As of today, three months into this traumatic war, we are at the stage where most of the residents of Nirim have been allotted our temporary apartment and we were all invited to meet with the planners to choose a packaged deal for furnishings. Appliances will be supplied, as well. The topic for discussion at mealtimes now is “To which neighborhood are you moving, and which furniture option did you choose? 1,2 or 3?” It will be like in the days before the kibbutz was privatized, when all the members were provided color TV sets in the ’80s and we all came out to the lawn to see the delivery trucks driving in with them.
The families of Kibbutz Nirim are on the next stage of our long journey home. Will all of us return? Unfortunately, not. Will most of us go back to those homes so close to the border, to the place where our sense of security was destroyed and our balloon of faith that the IDF would come save us, burst? Only time will tell. It will be very dependent upon what happens on the other side of the border. Both the IDF and the government have a lot of work to do yet. But I can tell you this: if you give up on Nirim, if you give up on the Western Negev, you can give up on the rest of the country. The future of Kibbutz Nirim will take time. This is only the first step: hopefully in the right direction towards a place that will feel a little more like a home.

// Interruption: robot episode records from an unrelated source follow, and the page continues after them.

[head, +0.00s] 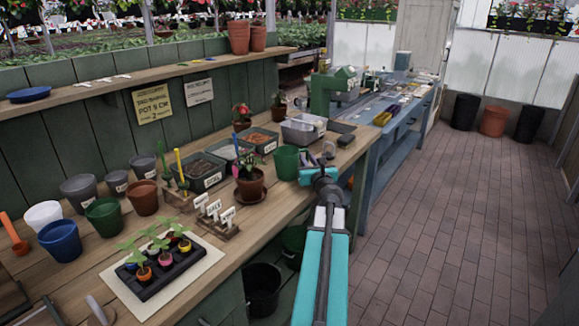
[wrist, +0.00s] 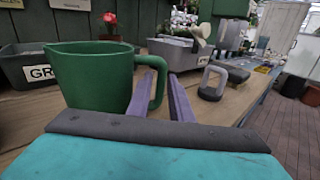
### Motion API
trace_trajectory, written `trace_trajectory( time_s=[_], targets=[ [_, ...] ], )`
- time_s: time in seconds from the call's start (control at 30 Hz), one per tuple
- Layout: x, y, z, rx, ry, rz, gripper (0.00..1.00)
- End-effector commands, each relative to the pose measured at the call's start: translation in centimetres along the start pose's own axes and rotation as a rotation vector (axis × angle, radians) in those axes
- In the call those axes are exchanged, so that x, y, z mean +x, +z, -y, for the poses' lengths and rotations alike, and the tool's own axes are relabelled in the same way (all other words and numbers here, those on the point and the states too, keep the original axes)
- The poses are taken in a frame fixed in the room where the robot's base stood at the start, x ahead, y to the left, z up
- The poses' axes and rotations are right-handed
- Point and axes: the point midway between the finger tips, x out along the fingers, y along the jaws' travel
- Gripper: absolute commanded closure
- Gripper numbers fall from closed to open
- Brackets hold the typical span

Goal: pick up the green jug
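The green jug (head: 287,162) stands upright on the wooden bench, near its right end. In the wrist view the jug (wrist: 92,80) fills the left side, with its looped handle (wrist: 160,88) turned to the right. My gripper (wrist: 162,80) has its two purple fingers apart, one on each side of the handle's outer bar. The left finger overlaps the opening between handle and jug body. Contact with the handle cannot be made out. In the head view my arm's end covers the space just right of the jug, and the fingers are hard to see.
A grey tub (head: 303,130) and a labelled green tray (head: 258,138) stand behind the jug. A potted plant (head: 250,182) is close on its left. A grey weight-like object with a loop handle (wrist: 212,86) sits right of my fingers. The bench edge is nearby; the brick floor (head: 450,220) is clear.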

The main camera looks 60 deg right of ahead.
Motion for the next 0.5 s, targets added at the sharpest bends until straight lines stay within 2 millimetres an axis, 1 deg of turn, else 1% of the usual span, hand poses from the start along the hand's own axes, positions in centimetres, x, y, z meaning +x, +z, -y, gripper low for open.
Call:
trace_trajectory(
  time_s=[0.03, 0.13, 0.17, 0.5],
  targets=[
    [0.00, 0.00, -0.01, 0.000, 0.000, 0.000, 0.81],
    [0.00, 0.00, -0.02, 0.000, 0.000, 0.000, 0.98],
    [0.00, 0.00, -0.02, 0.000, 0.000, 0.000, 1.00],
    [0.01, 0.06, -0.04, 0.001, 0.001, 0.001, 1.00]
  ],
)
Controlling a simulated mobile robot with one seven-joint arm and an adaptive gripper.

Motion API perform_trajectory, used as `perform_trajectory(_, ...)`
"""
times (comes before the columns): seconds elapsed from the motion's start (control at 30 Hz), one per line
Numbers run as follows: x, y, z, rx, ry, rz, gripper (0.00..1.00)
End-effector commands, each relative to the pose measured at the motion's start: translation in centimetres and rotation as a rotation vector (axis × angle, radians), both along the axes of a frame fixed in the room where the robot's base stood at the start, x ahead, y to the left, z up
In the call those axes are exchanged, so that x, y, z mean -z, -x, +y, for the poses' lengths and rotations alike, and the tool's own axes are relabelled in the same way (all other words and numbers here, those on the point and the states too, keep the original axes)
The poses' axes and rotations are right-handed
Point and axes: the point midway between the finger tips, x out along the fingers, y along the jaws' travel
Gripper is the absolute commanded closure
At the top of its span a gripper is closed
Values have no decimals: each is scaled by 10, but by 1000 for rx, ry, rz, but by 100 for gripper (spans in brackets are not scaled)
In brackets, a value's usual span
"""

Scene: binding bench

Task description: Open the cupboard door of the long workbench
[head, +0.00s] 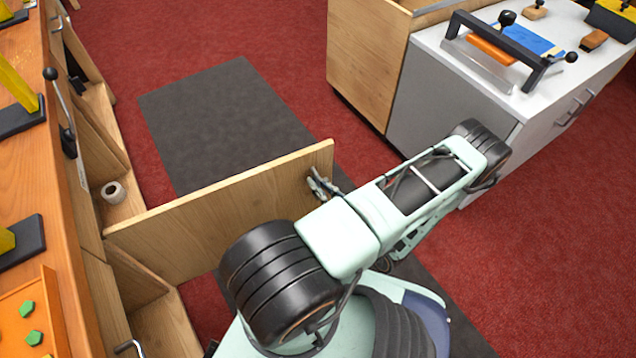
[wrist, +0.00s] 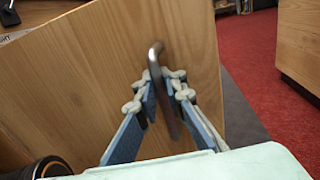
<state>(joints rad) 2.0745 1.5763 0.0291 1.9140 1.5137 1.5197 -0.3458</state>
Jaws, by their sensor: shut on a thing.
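The cupboard door (head: 220,218) is a light wooden panel standing swung out from the long workbench (head: 50,200) at the left of the head view. The open cupboard shows bare wooden inside space beside the hinge side. My gripper (head: 320,188) is at the door's outer end in the head view. In the wrist view the door (wrist: 90,80) fills the left and middle, and my gripper (wrist: 168,92) is shut around its grey bar handle (wrist: 155,60). The handle is mostly hidden by my arm and fingers in the head view.
A roll (head: 114,192) lies in an open bench compartment. A grey mat (head: 225,115) lies on the red carpet (head: 250,35) behind the door. A wooden cabinet (head: 365,65) and a white-topped unit (head: 440,90) with tools stand at the upper right.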

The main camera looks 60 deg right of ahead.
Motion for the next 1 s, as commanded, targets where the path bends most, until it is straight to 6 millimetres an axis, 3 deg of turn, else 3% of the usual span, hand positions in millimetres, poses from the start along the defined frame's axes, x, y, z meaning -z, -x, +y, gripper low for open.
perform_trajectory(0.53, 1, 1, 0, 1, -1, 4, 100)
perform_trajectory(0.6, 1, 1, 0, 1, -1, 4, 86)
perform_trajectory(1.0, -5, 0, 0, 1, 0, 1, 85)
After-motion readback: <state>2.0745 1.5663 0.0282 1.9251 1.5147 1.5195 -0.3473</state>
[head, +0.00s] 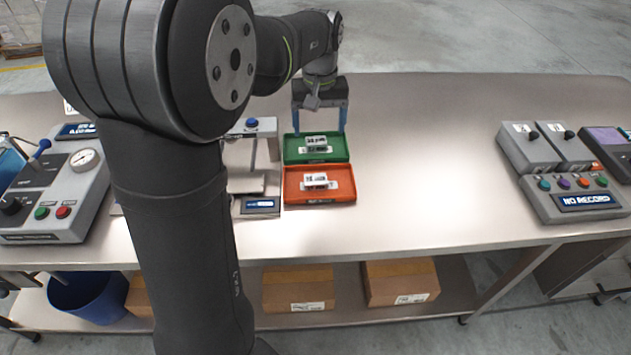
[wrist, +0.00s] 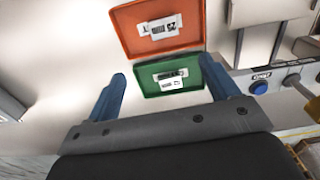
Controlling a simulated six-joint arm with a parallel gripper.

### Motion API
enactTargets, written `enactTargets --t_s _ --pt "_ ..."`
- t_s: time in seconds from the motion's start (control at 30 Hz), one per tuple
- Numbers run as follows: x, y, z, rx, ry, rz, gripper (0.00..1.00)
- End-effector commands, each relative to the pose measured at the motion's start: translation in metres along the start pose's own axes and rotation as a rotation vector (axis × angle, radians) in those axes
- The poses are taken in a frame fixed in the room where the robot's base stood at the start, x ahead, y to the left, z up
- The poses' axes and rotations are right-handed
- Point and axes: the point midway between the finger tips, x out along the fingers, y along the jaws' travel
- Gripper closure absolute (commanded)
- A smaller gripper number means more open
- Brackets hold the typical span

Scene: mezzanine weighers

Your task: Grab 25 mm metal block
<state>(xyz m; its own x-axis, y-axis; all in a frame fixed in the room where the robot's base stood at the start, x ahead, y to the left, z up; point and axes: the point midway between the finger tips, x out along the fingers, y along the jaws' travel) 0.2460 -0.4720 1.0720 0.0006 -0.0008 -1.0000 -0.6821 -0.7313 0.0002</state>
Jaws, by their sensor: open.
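A green tray (head: 341,152) and an orange tray (head: 346,191) lie on the bench, the green one behind. A small metal-looking block (head: 316,141) with a printed label card sits in the green tray. A similar block or labelled piece (head: 315,179) sits in the orange tray. My gripper (head: 319,130) is open and empty, above the far side of the green tray. In the wrist view, its blue fingers (wrist: 164,72) straddle the green tray (wrist: 197,77), with the orange tray (wrist: 131,43) beyond.
A press-like device with a blue button (head: 252,123) stands just left of the trays. A grey control box (head: 60,185) with a gauge is at the far left. A "NO RECORD" console (head: 570,200) is at the right. The bench (head: 430,160) between trays and console is clear.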

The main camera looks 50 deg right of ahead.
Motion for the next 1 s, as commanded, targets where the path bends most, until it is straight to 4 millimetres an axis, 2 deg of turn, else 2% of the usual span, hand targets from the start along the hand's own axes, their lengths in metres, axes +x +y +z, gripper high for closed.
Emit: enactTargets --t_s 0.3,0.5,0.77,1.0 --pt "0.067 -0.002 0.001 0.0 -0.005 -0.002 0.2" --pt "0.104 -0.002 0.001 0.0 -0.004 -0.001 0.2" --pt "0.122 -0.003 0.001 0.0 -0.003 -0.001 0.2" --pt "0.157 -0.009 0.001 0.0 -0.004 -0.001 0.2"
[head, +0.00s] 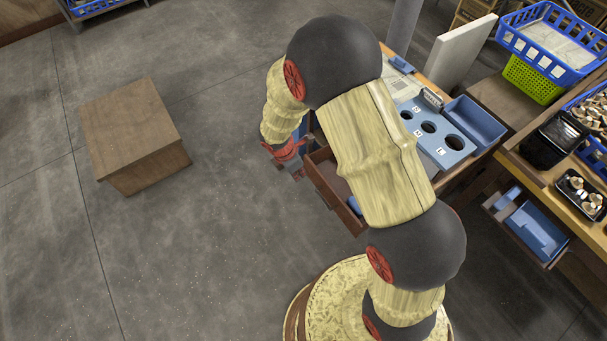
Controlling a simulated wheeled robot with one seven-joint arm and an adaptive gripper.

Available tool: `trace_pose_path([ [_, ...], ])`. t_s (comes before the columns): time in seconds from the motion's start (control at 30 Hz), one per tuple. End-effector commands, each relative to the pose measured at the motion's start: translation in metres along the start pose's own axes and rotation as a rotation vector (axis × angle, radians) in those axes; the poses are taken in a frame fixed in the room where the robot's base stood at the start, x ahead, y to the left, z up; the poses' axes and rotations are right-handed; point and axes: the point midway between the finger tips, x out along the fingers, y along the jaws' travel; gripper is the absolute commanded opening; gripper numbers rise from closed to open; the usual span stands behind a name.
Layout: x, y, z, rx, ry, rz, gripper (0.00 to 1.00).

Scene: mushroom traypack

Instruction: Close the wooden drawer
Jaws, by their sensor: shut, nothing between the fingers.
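The wooden drawer (324,187) stands pulled out from the left side of the workbench, with its brown front facing the lower left. My arm crosses over it and hides much of its inside and its right part. My gripper (297,175) is red and grey, points down, and is shut and empty. It is just left of the drawer's upper left corner in the picture. I cannot tell whether it touches the drawer.
A blue panel with round holes (440,137) and a blue bin (474,122) are on the bench. A second open drawer (553,262) with blue contents is at the right. A wooden box (132,130) stands on the floor at left. Floor between is clear.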

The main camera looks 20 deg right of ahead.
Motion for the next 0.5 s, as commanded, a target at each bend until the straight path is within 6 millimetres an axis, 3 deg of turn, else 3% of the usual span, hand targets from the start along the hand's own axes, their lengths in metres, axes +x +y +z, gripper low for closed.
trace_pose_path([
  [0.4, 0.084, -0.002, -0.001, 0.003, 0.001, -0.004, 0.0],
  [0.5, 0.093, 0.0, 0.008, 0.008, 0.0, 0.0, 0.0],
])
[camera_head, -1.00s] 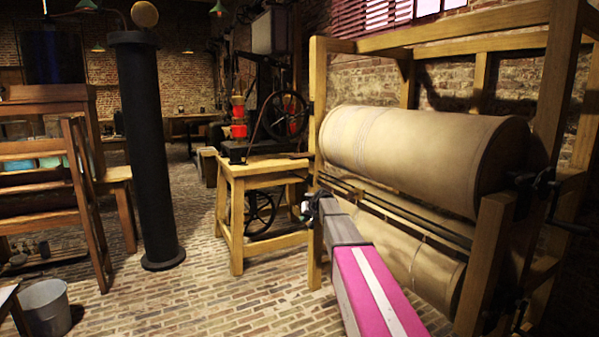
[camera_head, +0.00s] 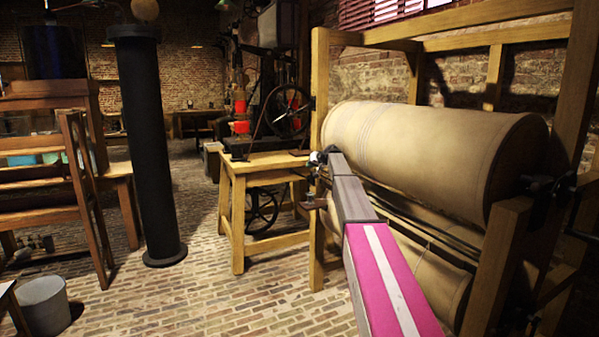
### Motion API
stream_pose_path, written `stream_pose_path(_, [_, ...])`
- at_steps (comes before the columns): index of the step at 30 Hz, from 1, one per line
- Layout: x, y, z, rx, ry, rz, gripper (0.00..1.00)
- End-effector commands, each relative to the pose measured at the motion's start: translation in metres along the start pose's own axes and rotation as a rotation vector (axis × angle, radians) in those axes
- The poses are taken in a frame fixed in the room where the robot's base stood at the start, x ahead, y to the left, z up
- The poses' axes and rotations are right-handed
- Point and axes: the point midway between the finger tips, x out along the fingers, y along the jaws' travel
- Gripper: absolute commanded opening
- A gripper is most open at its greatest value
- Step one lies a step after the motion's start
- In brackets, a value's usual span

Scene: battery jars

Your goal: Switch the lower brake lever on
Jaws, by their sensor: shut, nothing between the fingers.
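A wooden frame (camera_head: 319,110) holds a large upper roller (camera_head: 430,145) wrapped in tan cloth and a lower roller (camera_head: 430,275) beneath it. My magenta and grey arm reaches across the front of the rollers. My gripper (camera_head: 318,158) is shut and empty, near the frame's left front post, at about the height of the upper roller's lower left end. It is small and dark here. A small brown piece (camera_head: 314,203) sticks out at that post, just below my gripper; I cannot tell whether it is a brake lever. The lower brake lever is not clearly identifiable.
A wooden table (camera_head: 262,162) with a wheeled machine (camera_head: 288,111) stands beyond the frame. A black column (camera_head: 146,150) and a wooden rack (camera_head: 80,200) stand left. A grey bucket (camera_head: 44,305) is on the brick floor (camera_head: 220,300), which is clear in the middle.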

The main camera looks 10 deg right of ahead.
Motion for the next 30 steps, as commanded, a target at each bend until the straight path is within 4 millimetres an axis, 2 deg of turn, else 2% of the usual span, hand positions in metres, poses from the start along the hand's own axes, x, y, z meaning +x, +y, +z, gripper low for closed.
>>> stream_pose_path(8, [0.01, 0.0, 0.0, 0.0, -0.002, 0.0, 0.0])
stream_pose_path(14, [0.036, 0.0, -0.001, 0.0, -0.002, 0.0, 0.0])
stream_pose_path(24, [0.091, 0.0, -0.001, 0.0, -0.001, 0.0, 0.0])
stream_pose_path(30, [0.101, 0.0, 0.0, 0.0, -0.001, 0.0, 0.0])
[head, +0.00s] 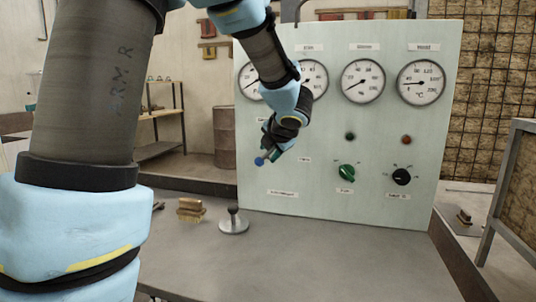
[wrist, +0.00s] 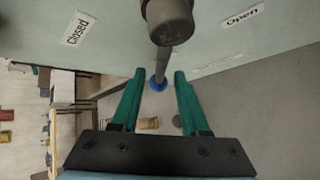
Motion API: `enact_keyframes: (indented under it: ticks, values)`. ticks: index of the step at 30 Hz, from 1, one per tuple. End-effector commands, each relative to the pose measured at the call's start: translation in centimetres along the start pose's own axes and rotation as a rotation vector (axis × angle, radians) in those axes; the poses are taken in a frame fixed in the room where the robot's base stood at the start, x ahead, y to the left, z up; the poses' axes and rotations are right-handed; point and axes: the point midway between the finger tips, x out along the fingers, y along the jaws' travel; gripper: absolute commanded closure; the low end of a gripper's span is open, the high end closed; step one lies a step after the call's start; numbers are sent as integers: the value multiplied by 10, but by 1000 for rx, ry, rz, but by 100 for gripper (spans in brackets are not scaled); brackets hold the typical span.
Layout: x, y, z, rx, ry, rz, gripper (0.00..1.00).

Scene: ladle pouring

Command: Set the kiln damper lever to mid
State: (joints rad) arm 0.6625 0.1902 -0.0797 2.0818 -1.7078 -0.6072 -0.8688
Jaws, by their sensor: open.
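The kiln damper lever shows in the wrist view as a dark cylindrical hub (wrist: 170,20) and a thin rod ending in a blue knob (wrist: 158,83). In the head view the blue knob (head: 259,161) stands out before the panel's lower left, and my arm hides most of the lever. A "Closed" label (wrist: 77,29) is on the left of the hub and an "Open" label (wrist: 242,15) on the right. My gripper (wrist: 159,74) is open, its green fingers on either side of the knob in the wrist view. I cannot tell whether they touch it.
The pale panel (head: 400,125) carries several gauges, a green dial (head: 346,172) and a black dial (head: 401,176). On the grey bench (head: 330,260) are a brush (head: 190,210) and a metal disc with a dark knob (head: 233,224). The bench front is clear.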

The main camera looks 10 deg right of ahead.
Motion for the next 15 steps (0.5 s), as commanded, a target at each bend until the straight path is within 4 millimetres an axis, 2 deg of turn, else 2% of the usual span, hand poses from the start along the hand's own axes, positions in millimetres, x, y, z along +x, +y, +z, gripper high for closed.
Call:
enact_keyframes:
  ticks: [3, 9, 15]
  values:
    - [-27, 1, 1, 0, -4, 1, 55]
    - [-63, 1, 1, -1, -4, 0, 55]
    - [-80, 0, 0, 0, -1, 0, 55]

Postscript: This is the first blogpost I have written since the announcement that my dedicated editor and friend Judih Weinstein Haggai was not only kidnapped, rather that she actually was slaughtered on October 7th, together with her beloved life partner, Gadi, and their bodies are captive in Gaza. She always added panache and eloquence to my blogposts. They will never be as good without her. I miss her so much.
There are still 136 captives in Gaza. We must bring them home immediately, before it is too late.